Final Fantasy VII: Stories of the Lifestream
A lonely, perverted man looking for love
Don Corneo is a short, portly man sporting a thin mustache and blonde hair shaved at the sides. The word “Love” above a heart pierced by an arrow is tattooed on the left side of his head, and he is never without a cigar in his mouth. His outfit consists of a red three-quarter length coat with fur trim on the collar and cuffs over a white shirt, opened partway to reveal a hairy chest, blue jeans with a golden belt buckle and white shoes. Corneo appears fond of jewellery and wears stud earrings, a medallion round his neck, and several rings on his fingers.

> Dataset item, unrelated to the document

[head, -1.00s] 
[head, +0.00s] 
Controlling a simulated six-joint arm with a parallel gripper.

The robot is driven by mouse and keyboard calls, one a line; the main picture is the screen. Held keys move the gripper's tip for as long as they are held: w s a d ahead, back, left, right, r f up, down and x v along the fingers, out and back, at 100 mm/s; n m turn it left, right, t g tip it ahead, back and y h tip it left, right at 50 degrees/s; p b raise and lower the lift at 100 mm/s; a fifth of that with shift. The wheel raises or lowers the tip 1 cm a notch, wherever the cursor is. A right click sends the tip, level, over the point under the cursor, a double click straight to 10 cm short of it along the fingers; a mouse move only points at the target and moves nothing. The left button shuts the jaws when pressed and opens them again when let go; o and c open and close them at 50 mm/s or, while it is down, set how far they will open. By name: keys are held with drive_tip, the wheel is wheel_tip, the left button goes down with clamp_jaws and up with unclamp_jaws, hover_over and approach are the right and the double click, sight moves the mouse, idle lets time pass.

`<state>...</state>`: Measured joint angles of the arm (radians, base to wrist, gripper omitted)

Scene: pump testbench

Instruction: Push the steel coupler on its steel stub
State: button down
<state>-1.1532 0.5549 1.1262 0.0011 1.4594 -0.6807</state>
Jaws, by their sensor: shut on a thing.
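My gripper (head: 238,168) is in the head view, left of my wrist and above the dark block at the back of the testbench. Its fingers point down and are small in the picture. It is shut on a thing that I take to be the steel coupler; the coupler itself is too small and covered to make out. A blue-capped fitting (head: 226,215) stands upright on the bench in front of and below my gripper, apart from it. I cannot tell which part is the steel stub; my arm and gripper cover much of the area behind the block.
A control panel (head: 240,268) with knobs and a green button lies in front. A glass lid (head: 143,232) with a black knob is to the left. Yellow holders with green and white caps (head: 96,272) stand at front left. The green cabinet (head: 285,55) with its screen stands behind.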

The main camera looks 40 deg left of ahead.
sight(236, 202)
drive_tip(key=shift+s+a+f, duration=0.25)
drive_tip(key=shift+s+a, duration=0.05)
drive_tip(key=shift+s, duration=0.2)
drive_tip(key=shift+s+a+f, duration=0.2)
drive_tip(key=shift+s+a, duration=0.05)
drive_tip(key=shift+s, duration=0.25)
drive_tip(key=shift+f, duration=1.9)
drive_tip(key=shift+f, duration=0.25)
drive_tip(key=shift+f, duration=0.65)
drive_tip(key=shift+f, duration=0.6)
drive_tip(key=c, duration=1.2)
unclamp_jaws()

Don Corneo fits the Mafia leader stereotype, using lackeys to do his dirty work for him, having a reputation both feared and revered, and always getting his own way. He is rather perverted and enjoys the company of beautiful women to use as he will, though he also has a cold and ruthless side, discarding others to the mercy of his lackeys and doing anything he can to make sure he is the victorious one in a confrontation.
Don Corneo lives in a large house that looks rather like a palace with a Chinese inspired décor, split into five rooms: The main room is a reception area; Don Corneo’s “throne room” has a red carpet walkway and is where he lines up prospective girls for interview; Don’s bedroom, through a door behind the throne room; a dungeon room, which includes a torture rack (possibly for S&M); and the last room, a room for Don Corneo’s underlings to stay and do as they wish with the girls Don has rejected.
The mansion interior has a Chinese-inspired design — possibly consisting of souvenirs from Wutai — and there are many mysterious kanji phrases scattered around, such as: 古留根屋 (‘old remaining root house’ [koruneo = Corneo]) and 業座 (‘work seat’ [gyouza = Chinese dumplings]). The concept behind the phrases being read one way, yet meaning another, is ‘ateji’, which means using kanji/Chinese characters based on how they are read, and not what they mean, which means one can’t tell the meaning at all by looking at how the characters are written.
In Don Corneo’s bedroom, his bedspread bears a large 天, which means “heaven” or “sky”; this fits into the general vain horniness of his personality.